39. Вот какие слова произнесла слепая пророчица из Болгарии, провидица Ванга, много лет назад: «Я не вижу Америки… Она уйдёт…» Мне хочется повторить её слова: «Я не вижу Америки… Она уйдёт». Куда уйдёт? Почему? Не узнаю и не увижу. И почему-то видеть не хочу. Хотя страна как страна. Богатая, сильная. Свежевыросшая. Эмигрантская. Но знать её не хочу. Хотя там и знакомые есть. И я с ними на связи. Но мне почему-то их жалко. Очень жаль этих перекати-поле. Необъяснимо сочувствую им. И всегда вспоминаются строки Есенина: «Если крикнет рать святая: ? “Кинь ты Русь, живи в раю”, ? Я скажу: “Не надо рая, дайте родину мою”».
40. «Духовная мать важнее, чем мать родившая», – сказала провидица Ванга.
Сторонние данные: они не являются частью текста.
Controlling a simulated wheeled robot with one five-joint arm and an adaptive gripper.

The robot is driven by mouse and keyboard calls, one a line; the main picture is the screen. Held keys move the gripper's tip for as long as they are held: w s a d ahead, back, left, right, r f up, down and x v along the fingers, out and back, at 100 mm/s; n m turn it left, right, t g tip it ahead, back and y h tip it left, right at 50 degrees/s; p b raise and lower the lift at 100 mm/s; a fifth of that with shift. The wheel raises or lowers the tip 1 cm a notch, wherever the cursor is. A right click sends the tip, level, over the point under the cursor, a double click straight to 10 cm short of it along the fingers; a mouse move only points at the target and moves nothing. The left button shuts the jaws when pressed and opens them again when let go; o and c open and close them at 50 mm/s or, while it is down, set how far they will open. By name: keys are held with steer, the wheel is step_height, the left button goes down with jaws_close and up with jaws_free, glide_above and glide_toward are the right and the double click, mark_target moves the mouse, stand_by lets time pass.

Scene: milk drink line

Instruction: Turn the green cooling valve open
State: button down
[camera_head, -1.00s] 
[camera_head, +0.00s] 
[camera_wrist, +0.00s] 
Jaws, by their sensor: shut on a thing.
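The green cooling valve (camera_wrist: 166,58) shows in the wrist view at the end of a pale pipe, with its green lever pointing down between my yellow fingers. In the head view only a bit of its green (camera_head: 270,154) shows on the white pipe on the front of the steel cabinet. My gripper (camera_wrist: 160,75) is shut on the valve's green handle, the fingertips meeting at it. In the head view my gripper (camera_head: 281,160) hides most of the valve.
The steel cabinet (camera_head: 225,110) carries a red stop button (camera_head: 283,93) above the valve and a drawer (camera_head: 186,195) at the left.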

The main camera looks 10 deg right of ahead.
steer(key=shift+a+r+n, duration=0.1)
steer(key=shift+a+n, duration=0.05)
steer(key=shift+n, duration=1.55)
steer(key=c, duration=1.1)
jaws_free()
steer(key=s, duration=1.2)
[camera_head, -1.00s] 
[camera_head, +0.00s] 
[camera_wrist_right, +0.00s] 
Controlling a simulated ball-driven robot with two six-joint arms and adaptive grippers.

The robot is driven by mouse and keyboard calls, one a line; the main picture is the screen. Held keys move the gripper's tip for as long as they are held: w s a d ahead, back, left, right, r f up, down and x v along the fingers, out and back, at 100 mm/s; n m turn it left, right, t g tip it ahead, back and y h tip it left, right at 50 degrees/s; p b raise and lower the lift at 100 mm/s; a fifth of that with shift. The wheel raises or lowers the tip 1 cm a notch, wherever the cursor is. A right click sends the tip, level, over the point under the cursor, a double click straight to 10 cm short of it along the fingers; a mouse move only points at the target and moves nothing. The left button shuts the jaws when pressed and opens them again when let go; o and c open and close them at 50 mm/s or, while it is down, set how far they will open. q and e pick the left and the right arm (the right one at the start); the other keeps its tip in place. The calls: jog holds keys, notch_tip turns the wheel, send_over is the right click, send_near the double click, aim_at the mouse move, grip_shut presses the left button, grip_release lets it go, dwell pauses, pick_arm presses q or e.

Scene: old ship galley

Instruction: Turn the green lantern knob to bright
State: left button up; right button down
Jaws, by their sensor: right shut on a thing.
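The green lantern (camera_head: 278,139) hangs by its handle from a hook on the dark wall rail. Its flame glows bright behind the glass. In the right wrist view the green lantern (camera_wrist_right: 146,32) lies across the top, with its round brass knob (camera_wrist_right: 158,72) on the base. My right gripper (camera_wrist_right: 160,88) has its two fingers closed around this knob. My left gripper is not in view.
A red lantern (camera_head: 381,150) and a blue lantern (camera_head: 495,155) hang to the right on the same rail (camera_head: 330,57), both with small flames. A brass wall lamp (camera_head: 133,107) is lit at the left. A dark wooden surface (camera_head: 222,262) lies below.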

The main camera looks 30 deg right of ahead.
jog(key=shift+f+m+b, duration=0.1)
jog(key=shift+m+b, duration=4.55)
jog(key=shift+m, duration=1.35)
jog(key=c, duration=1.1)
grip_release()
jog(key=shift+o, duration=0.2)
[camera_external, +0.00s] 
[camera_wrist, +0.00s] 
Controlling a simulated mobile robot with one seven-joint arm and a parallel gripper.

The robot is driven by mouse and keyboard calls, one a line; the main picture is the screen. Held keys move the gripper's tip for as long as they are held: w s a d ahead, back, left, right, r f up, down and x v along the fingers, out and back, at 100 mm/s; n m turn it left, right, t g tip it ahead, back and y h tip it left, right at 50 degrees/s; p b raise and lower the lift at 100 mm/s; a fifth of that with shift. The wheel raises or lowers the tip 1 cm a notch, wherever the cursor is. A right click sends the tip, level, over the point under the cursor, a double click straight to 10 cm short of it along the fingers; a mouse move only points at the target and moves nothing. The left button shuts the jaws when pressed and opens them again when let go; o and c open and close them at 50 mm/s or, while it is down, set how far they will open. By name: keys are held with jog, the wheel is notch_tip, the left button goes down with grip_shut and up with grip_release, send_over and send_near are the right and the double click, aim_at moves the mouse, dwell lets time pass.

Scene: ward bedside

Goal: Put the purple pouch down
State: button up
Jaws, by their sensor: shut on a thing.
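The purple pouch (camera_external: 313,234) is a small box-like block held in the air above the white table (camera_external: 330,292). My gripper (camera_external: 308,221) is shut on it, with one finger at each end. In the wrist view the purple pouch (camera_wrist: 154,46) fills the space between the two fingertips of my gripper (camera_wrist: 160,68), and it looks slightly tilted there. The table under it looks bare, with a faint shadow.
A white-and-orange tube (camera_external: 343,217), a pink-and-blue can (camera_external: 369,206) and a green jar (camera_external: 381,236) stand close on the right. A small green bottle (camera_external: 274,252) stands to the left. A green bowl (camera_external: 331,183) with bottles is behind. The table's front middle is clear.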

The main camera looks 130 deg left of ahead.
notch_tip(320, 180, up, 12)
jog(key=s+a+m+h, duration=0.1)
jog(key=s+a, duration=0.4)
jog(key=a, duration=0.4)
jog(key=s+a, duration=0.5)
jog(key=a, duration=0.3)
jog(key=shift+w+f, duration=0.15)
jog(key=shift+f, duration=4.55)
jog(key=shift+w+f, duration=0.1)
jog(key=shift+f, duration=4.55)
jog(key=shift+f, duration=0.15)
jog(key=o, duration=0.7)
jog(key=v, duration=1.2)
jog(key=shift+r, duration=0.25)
41. Я правдолюбка, упрямица. Мой юношеский максимализм, категоричность во всём и до сего дня не покидают меня. Понимаю, что это гадко и плохо, что порой приводит к противоположному, чем желаемый, результату. Пытаюсь бороться с этим, ведь надо уметь над собой приподняться. Но получается не всегда. И это главный мой недостаток. Конечно, есть и другие: упрямство, консерватизм и прочее. Хотя сегодня мой возрастной аскетизм уже всё сглаживает, тушует. И спасибо Богу за это.
42. О чём я жалею сегодня? О-о-о, о многом. Главное – недолюбила моих родных и бесценных бабушку с дедом, маму с папой, дочь Анечку и, конечно же, моего мужа, чудо-художника и чудо-человека Юру Ракшу. Перед всеми ними я виновата глубоко и до боли. Конечно, оправдание этому можно найти легко. Военное, послевоенное время, жизнь горька и жестока, порой не жизнь, а выживание. Да и саму меня воспитывали строго, без нежностей, без сюсюканья и вроде бы без любви. Но нет… всё равно виновата. Виновата сто раз. Недолюбила, недоласкала, не понимала, не расспросила, не вникала. И сколько этих «не», «не» и «не»… А нынче их всех уже нет в живых на земле. И мои эти «не» вовсе не оправдание, а усугубление моей вечной вины перед ними. А за ошибки придётся платить. И здесь, и, конечно, там. Что ж, я готова… Хотя теплится лампадка надежды – повинную голову меч не сечёт.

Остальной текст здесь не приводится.